November 22


Autumn is here. As I write, we have a riot of colour in the garden, reds, yellows, greens and, of course, varying shades of brown. When the sun comes out, it is brilliant, especially in the late afternoon.

We’ve got lots of red berries on the various Cotoneasters, the stunning white berries of the Actaea Rubra (baneberry to you and me), the orangey/yellows of the Quince and the red/oranges of the Crab apples, the pinks of the Colchicum (Naked Ladies) and Nerines (Guernsey Lillie’s) and the incredible blue of Crocus sativus, (the saffron crocus) and many, many more interesting colours. It is indeed a marvellous display that nature provides at this time of year.

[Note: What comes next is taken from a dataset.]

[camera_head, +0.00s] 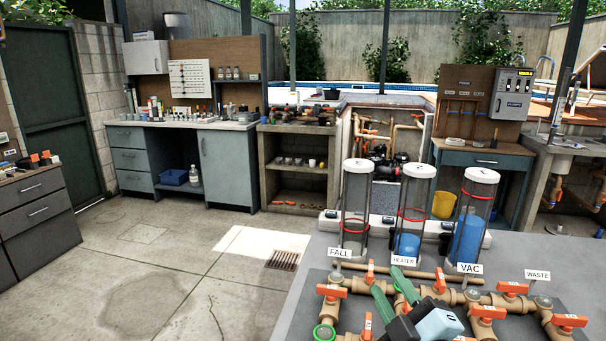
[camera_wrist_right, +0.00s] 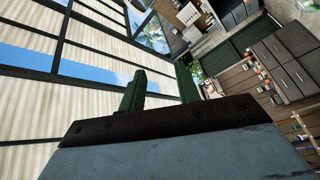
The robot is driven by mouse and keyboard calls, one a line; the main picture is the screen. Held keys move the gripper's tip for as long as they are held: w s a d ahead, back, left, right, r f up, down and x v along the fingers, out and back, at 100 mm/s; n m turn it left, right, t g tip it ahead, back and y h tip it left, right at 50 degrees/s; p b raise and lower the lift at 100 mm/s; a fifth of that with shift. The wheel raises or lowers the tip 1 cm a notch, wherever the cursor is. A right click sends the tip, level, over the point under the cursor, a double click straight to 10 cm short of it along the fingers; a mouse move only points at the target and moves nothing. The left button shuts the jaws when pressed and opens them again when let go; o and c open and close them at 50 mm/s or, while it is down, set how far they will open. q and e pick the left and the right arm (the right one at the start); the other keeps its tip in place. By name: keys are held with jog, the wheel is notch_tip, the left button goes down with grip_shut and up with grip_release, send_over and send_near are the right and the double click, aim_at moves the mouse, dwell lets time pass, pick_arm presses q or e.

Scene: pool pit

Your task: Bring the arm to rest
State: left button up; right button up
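My right gripper (camera_head: 384,279) is at the bottom of the head view, above the grey table with the pipe board. Its two green fingers stand apart with nothing between them, so it is open and empty. In the right wrist view the fingers (camera_wrist_right: 160,80) also show a gap, with the slatted roof and sky behind them. The gripper overlaps part of the orange-handled valves (camera_head: 370,272) in the head view; I cannot tell how far above them it is. My left arm and gripper are not in view.
Three clear cylinders (camera_head: 354,207) with red rings stand behind the pipe board (camera_head: 566,329), two holding blue liquid. Labels read FALL, HEATER, VAC and WASTE. The grey table's (camera_head: 303,290) left edge is near the pipes. Open concrete floor (camera_head: 140,260) lies left, with a drain grate (camera_head: 283,260).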

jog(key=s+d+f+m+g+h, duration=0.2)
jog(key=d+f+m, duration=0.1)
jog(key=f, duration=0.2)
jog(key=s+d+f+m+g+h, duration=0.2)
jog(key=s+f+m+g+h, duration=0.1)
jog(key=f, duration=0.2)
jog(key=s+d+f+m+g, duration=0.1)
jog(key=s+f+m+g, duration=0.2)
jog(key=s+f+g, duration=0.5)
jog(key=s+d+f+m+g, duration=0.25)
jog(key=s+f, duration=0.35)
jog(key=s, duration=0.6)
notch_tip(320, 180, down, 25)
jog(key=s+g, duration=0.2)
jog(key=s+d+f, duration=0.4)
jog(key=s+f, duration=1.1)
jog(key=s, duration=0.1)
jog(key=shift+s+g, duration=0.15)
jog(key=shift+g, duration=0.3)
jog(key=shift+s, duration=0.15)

Of course, to have that display needs work and planning, and that’s where the pleasure of gardening comes from. Reaping the rewards of your work, year in and year out, can and does produce something to be really proud of. Even when you have had your garden for as long as I have at Fairbairn house, almost 40 years, there is always the opportunity to improve. Lifting and dividing plants, moving plants, introducing new plants and different structures, creating new areas, and altering the layout slightly, you do all this to enhance the garden. Gardens, like everything, need to evolve, and grow, to change their appearance and improve the interest of the user.

We spend more time outdoors now and use the garden more for pleasure than we ever did before. We want to relax and enjoy the space, especially dining ‘al fresco’, so we need it to look good and have the facilities to use and enjoy. More and more have outdoor rooms where they can relax and enjoy the garden from a different aspect. To achieve this, we often have to make changes and adapt the garden layout accordingly. The next few months give an ideal time to make any changes. The plants are mainly all dormant and, if moved, stand a much better chance of survival in their new positions.  

Continuing on planning, the next few months is when you plan for spring colour and choose a range of different bulbs to plant that will give a lot of interest and pleasure throughout the spring months. For example, Aconites, Snowdrops and Crocuses for January/February, Miniature Irises/ Daffodils and Tulips etc., for February/March, various types of Daffodils/Tulips/Hyacinths for March April into May, Alliums/ Camissias/Fritillarias for May into June and of course there are many more for throughout the spring period.

To end with, let’s not forget the wildlife in the garden. Set up feeding stations for the birds, enjoy watching them, and start counting the ranges of different birds visiting your garden. The pleasure that they give is worth the expense of the bird food.

Enjoy November, and enjoy your garden.